:: Dataset rows

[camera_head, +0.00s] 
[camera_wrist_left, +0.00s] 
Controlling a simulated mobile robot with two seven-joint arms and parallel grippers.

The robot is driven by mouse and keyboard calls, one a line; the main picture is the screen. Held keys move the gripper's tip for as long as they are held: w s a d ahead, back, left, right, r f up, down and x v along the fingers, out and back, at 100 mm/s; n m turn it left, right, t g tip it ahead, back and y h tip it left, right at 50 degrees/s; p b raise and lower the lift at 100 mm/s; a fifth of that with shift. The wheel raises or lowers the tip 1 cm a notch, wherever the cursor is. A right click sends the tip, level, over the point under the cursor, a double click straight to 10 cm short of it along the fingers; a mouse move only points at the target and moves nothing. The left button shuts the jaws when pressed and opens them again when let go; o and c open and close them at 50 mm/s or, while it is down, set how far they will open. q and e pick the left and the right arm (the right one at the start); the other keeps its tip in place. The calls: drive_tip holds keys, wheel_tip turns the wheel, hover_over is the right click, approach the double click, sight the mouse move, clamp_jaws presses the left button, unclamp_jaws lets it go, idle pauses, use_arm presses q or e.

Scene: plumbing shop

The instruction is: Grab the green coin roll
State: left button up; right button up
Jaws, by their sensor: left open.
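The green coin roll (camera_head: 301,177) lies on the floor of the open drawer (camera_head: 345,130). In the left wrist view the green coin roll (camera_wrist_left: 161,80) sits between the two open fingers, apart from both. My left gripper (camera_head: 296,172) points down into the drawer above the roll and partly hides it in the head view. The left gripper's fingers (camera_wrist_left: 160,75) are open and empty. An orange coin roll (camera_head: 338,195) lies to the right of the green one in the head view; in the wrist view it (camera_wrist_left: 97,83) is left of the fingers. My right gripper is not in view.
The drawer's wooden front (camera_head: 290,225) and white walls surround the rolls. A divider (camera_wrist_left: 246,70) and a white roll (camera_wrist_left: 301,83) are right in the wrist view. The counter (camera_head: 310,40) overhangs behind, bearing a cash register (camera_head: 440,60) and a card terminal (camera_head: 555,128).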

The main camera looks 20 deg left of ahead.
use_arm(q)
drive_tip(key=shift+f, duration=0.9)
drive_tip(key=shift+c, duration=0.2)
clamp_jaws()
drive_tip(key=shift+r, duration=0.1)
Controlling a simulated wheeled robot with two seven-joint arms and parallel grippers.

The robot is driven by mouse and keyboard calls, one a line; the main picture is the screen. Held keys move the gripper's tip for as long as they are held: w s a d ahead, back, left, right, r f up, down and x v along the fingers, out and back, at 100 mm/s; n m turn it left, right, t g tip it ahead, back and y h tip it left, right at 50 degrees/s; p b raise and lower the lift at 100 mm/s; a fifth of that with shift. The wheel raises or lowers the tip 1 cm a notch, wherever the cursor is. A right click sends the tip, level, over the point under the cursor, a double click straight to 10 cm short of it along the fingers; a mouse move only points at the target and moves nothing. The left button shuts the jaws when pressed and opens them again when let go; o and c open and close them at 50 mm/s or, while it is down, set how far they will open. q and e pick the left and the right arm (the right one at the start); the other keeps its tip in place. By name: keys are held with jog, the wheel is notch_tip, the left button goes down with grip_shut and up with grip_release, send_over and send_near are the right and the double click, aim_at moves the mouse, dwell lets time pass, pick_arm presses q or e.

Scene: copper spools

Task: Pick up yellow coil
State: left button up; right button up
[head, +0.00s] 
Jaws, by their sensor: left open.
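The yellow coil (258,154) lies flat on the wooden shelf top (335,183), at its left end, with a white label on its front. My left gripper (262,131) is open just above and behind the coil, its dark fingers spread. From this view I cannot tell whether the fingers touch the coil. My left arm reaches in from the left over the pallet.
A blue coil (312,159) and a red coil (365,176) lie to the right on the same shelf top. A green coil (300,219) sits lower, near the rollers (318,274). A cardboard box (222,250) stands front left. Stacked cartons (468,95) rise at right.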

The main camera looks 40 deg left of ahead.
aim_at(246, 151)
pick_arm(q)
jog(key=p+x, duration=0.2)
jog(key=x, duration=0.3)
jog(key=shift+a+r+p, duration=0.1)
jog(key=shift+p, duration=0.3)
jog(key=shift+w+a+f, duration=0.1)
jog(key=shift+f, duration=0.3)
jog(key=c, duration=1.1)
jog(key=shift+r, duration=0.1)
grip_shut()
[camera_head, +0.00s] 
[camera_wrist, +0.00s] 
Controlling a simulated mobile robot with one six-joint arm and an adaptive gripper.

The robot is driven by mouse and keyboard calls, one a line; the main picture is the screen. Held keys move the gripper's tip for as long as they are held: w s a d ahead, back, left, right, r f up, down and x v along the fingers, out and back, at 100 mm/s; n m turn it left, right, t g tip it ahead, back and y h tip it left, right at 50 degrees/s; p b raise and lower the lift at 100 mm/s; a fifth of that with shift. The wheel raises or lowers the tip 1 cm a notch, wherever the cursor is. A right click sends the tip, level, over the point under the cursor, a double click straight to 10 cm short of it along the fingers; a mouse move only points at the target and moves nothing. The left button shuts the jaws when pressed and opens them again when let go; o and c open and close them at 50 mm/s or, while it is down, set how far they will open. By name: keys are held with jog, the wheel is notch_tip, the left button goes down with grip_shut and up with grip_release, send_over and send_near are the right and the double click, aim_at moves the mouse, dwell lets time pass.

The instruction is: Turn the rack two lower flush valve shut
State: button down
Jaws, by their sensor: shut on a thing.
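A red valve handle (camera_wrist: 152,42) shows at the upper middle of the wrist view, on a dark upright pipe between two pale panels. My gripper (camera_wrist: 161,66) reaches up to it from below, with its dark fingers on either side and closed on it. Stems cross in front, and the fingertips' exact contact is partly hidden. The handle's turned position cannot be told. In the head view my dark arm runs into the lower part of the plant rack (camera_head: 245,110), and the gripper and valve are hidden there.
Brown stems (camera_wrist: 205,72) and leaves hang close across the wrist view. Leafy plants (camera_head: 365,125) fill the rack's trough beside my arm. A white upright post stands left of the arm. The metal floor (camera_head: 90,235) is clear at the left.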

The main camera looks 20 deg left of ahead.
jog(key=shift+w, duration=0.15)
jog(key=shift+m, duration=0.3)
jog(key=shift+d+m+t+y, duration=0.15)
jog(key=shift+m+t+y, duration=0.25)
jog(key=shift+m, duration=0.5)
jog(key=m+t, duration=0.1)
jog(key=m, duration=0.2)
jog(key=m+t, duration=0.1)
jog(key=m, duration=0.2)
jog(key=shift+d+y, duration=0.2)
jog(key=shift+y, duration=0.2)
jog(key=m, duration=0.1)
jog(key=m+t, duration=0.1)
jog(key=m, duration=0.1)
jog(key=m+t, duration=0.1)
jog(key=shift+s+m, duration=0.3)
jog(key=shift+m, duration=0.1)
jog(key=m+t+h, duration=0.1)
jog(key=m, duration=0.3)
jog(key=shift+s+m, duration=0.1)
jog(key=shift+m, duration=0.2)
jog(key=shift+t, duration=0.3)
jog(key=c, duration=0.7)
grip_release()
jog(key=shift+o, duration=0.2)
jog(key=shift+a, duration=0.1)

::::

§ **Task statement**: Each record above should be restated word for word.

§ **Answer to this task**:
[camera_head, +0.00s] 
[camera_wrist_left, +0.00s] 
Controlling a simulated mobile robot with two seven-joint arms and parallel grippers.

The robot is driven by mouse and keyboard calls, one a line; the main picture is the screen. Held keys move the gripper's tip for as long as they are held: w s a d ahead, back, left, right, r f up, down and x v along the fingers, out and back, at 100 mm/s; n m turn it left, right, t g tip it ahead, back and y h tip it left, right at 50 degrees/s; p b raise and lower the lift at 100 mm/s; a fifth of that with shift. The wheel raises or lowers the tip 1 cm a notch, wherever the cursor is. A right click sends the tip, level, over the point under the cursor, a double click straight to 10 cm short of it along the fingers; a mouse move only points at the target and moves nothing. The left button shuts the jaws when pressed and opens them again when let go; o and c open and close them at 50 mm/s or, while it is down, set how far they will open. q and e pick the left and the right arm (the right one at the start); the other keeps its tip in place. The calls: drive_tip holds keys, wheel_tip turns the wheel, hover_over is the right click, approach the double click, sight the mouse move, clamp_jaws presses the left button, unclamp_jaws lets it go, idle pauses, use_arm presses q or e.

Scene: plumbing shop

The instruction is: Grab the green coin roll
State: left button up; right button up
Jaws, by their sensor: left open.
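The green coin roll (camera_head: 301,177) lies on the floor of the open drawer (camera_head: 345,130). In the left wrist view the green coin roll (camera_wrist_left: 161,80) sits between the two open fingers, apart from both. My left gripper (camera_head: 296,172) points down into the drawer above the roll and partly hides it in the head view. The left gripper's fingers (camera_wrist_left: 160,75) are open and empty. An orange coin roll (camera_head: 338,195) lies to the right of the green one in the head view; in the wrist view it (camera_wrist_left: 97,83) is left of the fingers. My right gripper is not in view.
The drawer's wooden front (camera_head: 290,225) and white walls surround the rolls. A divider (camera_wrist_left: 246,70) and a white roll (camera_wrist_left: 301,83) are right in the wrist view. The counter (camera_head: 310,40) overhangs behind, bearing a cash register (camera_head: 440,60) and a card terminal (camera_head: 555,128).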

The main camera looks 20 deg left of ahead.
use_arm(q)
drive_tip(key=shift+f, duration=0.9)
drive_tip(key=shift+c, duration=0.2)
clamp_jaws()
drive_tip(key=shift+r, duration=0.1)
Controlling a simulated wheeled robot with two seven-joint arms and parallel grippers.

The robot is driven by mouse and keyboard calls, one a line; the main picture is the screen. Held keys move the gripper's tip for as long as they are held: w s a d ahead, back, left, right, r f up, down and x v along the fingers, out and back, at 100 mm/s; n m turn it left, right, t g tip it ahead, back and y h tip it left, right at 50 degrees/s; p b raise and lower the lift at 100 mm/s; a fifth of that with shift. The wheel raises or lowers the tip 1 cm a notch, wherever the cursor is. A right click sends the tip, level, over the point under the cursor, a double click straight to 10 cm short of it along the fingers; a mouse move only points at the target and moves nothing. The left button shuts the jaws when pressed and opens them again when let go; o and c open and close them at 50 mm/s or, while it is down, set how far they will open. q and e pick the left and the right arm (the right one at the start); the other keeps its tip in place. By name: keys are held with jog, the wheel is notch_tip, the left button goes down with grip_shut and up with grip_release, send_over and send_near are the right and the double click, aim_at moves the mouse, dwell lets time pass, pick_arm presses q or e.

Scene: copper spools

Task: Pick up yellow coil
State: left button up; right button up
[head, +0.00s] 
Jaws, by their sensor: left open.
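The yellow coil (258,154) lies flat on the wooden shelf top (335,183), at its left end, with a white label on its front. My left gripper (262,131) is open just above and behind the coil, its dark fingers spread. From this view I cannot tell whether the fingers touch the coil. My left arm reaches in from the left over the pallet.
A blue coil (312,159) and a red coil (365,176) lie to the right on the same shelf top. A green coil (300,219) sits lower, near the rollers (318,274). A cardboard box (222,250) stands front left. Stacked cartons (468,95) rise at right.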

The main camera looks 40 deg left of ahead.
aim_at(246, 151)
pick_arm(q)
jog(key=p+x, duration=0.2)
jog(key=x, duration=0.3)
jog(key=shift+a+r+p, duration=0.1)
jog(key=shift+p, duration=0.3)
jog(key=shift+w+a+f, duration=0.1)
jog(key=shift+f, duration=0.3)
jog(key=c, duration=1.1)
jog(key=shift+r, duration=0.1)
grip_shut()
[camera_head, +0.00s] 
[camera_wrist, +0.00s] 
Controlling a simulated mobile robot with one six-joint arm and an adaptive gripper.

The robot is driven by mouse and keyboard calls, one a line; the main picture is the screen. Held keys move the gripper's tip for as long as they are held: w s a d ahead, back, left, right, r f up, down and x v along the fingers, out and back, at 100 mm/s; n m turn it left, right, t g tip it ahead, back and y h tip it left, right at 50 degrees/s; p b raise and lower the lift at 100 mm/s; a fifth of that with shift. The wheel raises or lowers the tip 1 cm a notch, wherever the cursor is. A right click sends the tip, level, over the point under the cursor, a double click straight to 10 cm short of it along the fingers; a mouse move only points at the target and moves nothing. The left button shuts the jaws when pressed and opens them again when let go; o and c open and close them at 50 mm/s or, while it is down, set how far they will open. By name: keys are held with jog, the wheel is notch_tip, the left button goes down with grip_shut and up with grip_release, send_over and send_near are the right and the double click, aim_at moves the mouse, dwell lets time pass.

The instruction is: Turn the rack two lower flush valve shut
State: button down
Jaws, by their sensor: shut on a thing.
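A red valve handle (camera_wrist: 152,42) shows at the upper middle of the wrist view, on a dark upright pipe between two pale panels. My gripper (camera_wrist: 161,66) reaches up to it from below, with its dark fingers on either side and closed on it. Stems cross in front, and the fingertips' exact contact is partly hidden. The handle's turned position cannot be told. In the head view my dark arm runs into the lower part of the plant rack (camera_head: 245,110), and the gripper and valve are hidden there.
Brown stems (camera_wrist: 205,72) and leaves hang close across the wrist view. Leafy plants (camera_head: 365,125) fill the rack's trough beside my arm. A white upright post stands left of the arm. The metal floor (camera_head: 90,235) is clear at the left.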

The main camera looks 20 deg left of ahead.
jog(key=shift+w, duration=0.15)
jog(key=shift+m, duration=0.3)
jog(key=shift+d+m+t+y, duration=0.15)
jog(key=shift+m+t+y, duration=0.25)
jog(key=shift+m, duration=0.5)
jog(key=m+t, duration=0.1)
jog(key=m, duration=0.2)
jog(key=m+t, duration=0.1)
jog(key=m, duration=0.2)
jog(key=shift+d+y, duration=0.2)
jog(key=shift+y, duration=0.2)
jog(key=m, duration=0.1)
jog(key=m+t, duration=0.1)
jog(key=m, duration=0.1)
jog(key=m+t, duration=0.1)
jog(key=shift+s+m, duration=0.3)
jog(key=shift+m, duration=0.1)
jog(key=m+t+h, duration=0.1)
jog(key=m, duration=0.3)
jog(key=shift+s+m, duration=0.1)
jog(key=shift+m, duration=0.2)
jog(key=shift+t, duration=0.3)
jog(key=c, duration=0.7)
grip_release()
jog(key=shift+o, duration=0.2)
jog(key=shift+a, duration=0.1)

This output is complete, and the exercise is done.